# PROBLEM TO WORK ON
Find the line containing "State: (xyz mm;" in the material below; copy that line and all following lines exactly.

:::::

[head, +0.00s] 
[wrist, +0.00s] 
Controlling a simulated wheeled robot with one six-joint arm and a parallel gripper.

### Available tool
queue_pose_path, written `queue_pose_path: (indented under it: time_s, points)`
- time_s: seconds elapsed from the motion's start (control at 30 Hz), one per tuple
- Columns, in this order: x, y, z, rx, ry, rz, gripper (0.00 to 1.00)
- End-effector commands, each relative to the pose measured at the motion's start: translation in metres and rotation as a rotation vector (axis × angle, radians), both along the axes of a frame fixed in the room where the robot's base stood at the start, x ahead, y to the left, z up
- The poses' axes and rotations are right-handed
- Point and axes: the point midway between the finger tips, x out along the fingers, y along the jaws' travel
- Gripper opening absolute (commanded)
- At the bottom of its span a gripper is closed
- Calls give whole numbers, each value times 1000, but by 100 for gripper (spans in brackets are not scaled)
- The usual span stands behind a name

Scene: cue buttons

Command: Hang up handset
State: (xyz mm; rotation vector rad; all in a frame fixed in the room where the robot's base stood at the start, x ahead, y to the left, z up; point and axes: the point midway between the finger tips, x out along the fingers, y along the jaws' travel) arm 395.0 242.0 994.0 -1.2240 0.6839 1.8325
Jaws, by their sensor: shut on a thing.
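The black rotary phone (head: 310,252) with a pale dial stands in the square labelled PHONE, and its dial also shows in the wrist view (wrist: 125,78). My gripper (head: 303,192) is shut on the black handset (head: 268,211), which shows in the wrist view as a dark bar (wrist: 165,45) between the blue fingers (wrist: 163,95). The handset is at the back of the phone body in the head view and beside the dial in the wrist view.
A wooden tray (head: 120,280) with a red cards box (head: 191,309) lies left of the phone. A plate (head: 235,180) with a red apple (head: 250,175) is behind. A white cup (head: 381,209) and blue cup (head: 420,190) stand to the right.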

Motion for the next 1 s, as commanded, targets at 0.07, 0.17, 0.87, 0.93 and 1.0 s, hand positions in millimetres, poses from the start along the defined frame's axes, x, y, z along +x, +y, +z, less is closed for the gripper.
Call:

:::::

# OUTPUT OF THE TASK
State: (xyz mm; rotation vector rad; all in a frame fixed in the room where the robot's base stood at the start, x ahead, y to the left, z up; point and axes: the point midway between the finger tips, x out along the fingers, y along the jaws' travel) arm 395.0 242.0 994.0 -1.2240 0.6839 1.8325
Jaws, by their sensor: shut on a thing.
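The black rotary phone (head: 310,252) with a pale dial stands in the square labelled PHONE, and its dial also shows in the wrist view (wrist: 125,78). My gripper (head: 303,192) is shut on the black handset (head: 268,211), which shows in the wrist view as a dark bar (wrist: 165,45) between the blue fingers (wrist: 163,95). The handset is at the back of the phone body in the head view and beside the dial in the wrist view.
A wooden tray (head: 120,280) with a red cards box (head: 191,309) lies left of the phone. A plate (head: 235,180) with a red apple (head: 250,175) is behind. A white cup (head: 381,209) and blue cup (head: 420,190) stand to the right.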

Motion for the next 1 s, as commanded, targets at 0.07, 0.17, 0.87, 0.93 and 1.0 s, hand positions in millimetres, poses from the start along the defined frame's axes, x, y, z along +x, +y, +z, less is closed for the gripper.
Call:

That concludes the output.